シネマヴェーラは2本立てで1400円、会員になればなんと1000円で数々の傑作を見ることのできる素晴らしい映画館です。
で、わざわざ渋谷まで出て来たわけだから、
映画を見た後の余韻に浸るためにどこか適当な店に寄ることになるわけでげす。
「やっぱ、焼き鳥食べたいな」と思ってふらっと入った店のカウンターの隣には会社勤めらしい男女がとても楽しげな雰囲気で飲んでいて、そこはやっぱり二人の会話が気になるわけでげす。
最初は男女のウフフ、ウフフな会話だったのが、次第に会話は彼らのビジネスの話に。
二人の口から信じられないほどの多くの外国の名前が出て来て
しかもそのいずれの国にも滞在したことのあるようなその口調に、
こちらの興味もさらにかき立てられ、激しく聞き耳を立てることになります。
今覚えているだけでもイスラエル、カナダ、マラケシュ、タンザニア、ザンビア・・・。
ザンビアってアフリカの国の名前だったんですね。
ガンダムに出てくる惑星の名前かと思いましたよ。
すると女の方が男の方に、
「それじゃXXXで飲もうよ!ね?飛行機の時間も同じくらいでしょ」
と言いました。思わず椅子から転げ落ちそうになりましたよ。
ちょっと忘れてしまいましたが、余り聞いたことのない、アフリカの国の名前だったような気がします。

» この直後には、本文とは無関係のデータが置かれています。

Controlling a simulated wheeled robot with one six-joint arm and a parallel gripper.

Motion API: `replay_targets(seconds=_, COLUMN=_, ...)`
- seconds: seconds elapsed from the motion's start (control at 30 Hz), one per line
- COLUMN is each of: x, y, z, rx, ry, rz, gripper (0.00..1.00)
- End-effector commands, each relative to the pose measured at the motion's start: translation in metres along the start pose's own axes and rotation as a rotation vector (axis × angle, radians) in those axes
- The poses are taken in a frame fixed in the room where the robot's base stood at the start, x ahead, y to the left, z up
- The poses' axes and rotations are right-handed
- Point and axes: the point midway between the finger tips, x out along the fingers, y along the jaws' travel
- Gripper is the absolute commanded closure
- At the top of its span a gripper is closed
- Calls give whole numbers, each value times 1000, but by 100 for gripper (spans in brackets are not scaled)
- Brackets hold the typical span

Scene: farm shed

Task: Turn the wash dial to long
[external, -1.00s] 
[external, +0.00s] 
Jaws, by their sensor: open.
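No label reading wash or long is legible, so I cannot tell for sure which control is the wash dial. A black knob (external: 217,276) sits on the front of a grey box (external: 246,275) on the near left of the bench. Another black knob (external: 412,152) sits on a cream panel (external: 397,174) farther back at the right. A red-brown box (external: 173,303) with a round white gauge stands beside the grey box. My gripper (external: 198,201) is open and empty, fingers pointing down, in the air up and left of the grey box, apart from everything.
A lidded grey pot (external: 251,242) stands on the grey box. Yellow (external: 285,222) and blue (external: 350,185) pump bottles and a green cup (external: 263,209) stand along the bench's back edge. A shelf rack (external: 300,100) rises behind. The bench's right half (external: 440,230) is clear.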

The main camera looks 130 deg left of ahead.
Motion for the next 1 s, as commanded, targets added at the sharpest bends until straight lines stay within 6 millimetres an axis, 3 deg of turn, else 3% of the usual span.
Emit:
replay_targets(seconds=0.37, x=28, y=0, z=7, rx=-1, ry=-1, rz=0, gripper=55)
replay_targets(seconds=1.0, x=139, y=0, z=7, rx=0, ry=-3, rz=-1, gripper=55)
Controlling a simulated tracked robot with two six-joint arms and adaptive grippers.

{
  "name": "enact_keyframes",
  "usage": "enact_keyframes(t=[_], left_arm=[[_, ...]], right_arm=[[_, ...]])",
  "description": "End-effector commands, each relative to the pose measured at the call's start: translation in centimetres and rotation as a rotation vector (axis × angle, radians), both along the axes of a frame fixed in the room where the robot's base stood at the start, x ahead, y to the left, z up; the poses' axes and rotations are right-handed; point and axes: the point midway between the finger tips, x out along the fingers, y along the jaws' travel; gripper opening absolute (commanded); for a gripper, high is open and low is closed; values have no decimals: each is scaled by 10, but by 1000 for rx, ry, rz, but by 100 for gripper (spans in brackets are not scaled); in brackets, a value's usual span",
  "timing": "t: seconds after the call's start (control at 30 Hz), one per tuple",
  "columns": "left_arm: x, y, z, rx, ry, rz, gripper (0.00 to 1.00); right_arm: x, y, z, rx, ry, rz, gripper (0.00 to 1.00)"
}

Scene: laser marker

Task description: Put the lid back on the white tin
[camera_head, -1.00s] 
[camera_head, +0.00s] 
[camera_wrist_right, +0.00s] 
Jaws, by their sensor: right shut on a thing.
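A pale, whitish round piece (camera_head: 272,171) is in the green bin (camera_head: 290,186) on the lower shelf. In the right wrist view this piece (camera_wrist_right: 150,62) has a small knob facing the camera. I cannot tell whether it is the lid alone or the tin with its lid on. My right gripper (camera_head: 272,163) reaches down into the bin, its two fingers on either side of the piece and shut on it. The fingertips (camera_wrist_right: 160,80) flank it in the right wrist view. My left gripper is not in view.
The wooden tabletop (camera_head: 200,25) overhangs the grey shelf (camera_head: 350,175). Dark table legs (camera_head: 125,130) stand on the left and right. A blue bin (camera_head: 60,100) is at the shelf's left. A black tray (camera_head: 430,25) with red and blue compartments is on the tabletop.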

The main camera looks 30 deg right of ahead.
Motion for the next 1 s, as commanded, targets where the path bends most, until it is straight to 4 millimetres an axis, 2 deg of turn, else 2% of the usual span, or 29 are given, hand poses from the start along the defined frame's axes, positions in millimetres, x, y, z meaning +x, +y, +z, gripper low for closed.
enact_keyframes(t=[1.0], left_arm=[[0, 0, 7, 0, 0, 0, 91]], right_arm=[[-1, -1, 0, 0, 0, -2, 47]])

さらに聞き耳を立てるに、二人はどうやら、ある省庁で働いている方達らしいのです。
それからは、こちらが冷や汗をかくほどの、具体的な省庁の名前と、個人の名前が飛び出し始めて、映画の見過ぎな自分は「これ以上聞くと消されるかも!」と思いましたね。
それぐらい聞く方が冷や汗もののエピソードの数々でした。
と、急に二人の会話にかなりの長い間ができまして、隣に座る女性の視線が私のテーブルに注がれた気がしました。それと同時に
「この人、串三本と、やっこだけで、やたら粘ってない?」
という女の方の心の声が聞こえた気がして、
確かに猫の食い残しの餌のように、串三本のいずれにもひとかけらずつ肉片が残って並んでいるのには、我ながらみっともない気がしたもんだから、早々たいらげて、酒を飲み干し、レジへと向いました。
ここでの約束事は、決してその男女の顔を、会計の隙をねらって見たりしないことですね。
そこで聞いた各省庁や官僚の名前や、彼らがしでかした武勇伝の数々は、酒を飲んだからどうせすぐ忘れます。
彼らが聞かせてくれた旅行記のおかげで、自分も何だか色んな国に行った気がして楽しかった。
少し気になるのは、
その口調の、大学生じみた薄っぺらさか。
なにはともあれ、川島雄三特集。
渋谷シネマヴェーラで今月29日まででげす。